DIRECTIONS
Find the word "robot" in the material below and gather every line that contains it.
— begin GIVEN DATA —
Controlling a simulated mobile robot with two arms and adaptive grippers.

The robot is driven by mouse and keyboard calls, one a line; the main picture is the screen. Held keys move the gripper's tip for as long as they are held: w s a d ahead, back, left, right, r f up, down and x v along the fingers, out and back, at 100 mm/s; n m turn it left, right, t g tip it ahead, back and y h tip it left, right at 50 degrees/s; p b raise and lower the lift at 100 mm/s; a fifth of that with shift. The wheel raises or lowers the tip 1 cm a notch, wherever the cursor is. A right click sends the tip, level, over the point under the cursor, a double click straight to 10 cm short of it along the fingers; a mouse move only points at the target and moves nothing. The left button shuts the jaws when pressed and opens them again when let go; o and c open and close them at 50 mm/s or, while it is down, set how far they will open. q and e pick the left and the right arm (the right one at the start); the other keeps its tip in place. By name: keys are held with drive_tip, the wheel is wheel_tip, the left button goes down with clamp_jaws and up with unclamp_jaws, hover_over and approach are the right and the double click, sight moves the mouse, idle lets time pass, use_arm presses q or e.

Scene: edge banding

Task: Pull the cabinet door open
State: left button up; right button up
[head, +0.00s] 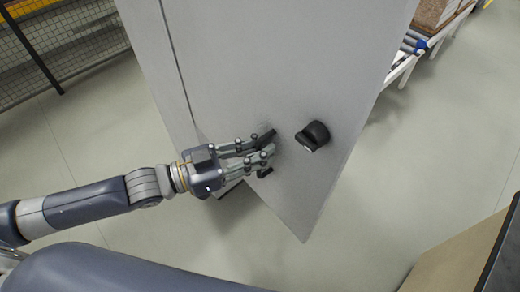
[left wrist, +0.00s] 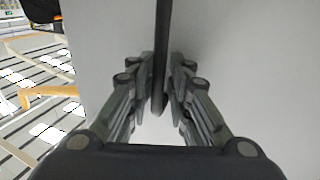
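The grey cabinet door (head: 270,60) fills the middle of the head view and narrows to a low corner. It also fills most of the left wrist view (left wrist: 240,70). A dark upright bar handle (left wrist: 163,60) stands in front of it. My left gripper (head: 266,152) reaches in from the left; its fingers (left wrist: 163,85) lie close on both sides of the handle and seem closed on it. The fingers hide the handle's middle in the head view. A black knob-like fitting (head: 313,136) sits right of the gripper. How far the door stands open is unclear. My right gripper is out of view.
A conveyor (head: 410,50) with a brown box (head: 433,12) is at the upper right. A wire-mesh fence (head: 60,45) stands at the upper left. A brown, dark-edged piece (head: 455,262) is at the lower right. Floor below and right of the door is clear.

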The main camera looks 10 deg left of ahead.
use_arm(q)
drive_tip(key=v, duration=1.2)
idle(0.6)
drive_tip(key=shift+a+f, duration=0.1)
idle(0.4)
— end GIVEN DATA —
ANSWER
Controlling a simulated mobile robot with two arms and adaptive grippers.
The robot is driven by mouse and keyboard calls, one a line; the main picture is the screen. Held keys move the gripper's tip for as long as they are held: w s a d ahead, back, left, right, r f up, down and x v along the fingers, out and back, at 100 mm/s; n m turn it left, right, t g tip it ahead, back and y h tip it left, right at 50 degrees/s; p b raise and lower the lift at 100 mm/s; a fifth of that with shift. The wheel raises or lowers the tip 1 cm a notch, wherever the cursor is. A right click sends the tip, level, over the point under the cursor, a double click straight to 10 cm short of it along the fingers; a mouse move only points at the target and moves nothing. The left button shuts the jaws when pressed and opens them again when let go; o and c open and close them at 50 mm/s or, while it is down, set how far they will open. q and e pick the left and the right arm (the right one at the start); the other keeps its tip in place. By name: keys are held with drive_tip, the wheel is wheel_tip, the left button goes down with clamp_jaws and up with unclamp_jaws, hover_over and approach are the right and the double click, sight moves the mouse, idle lets time pass, use_arm presses q or e.

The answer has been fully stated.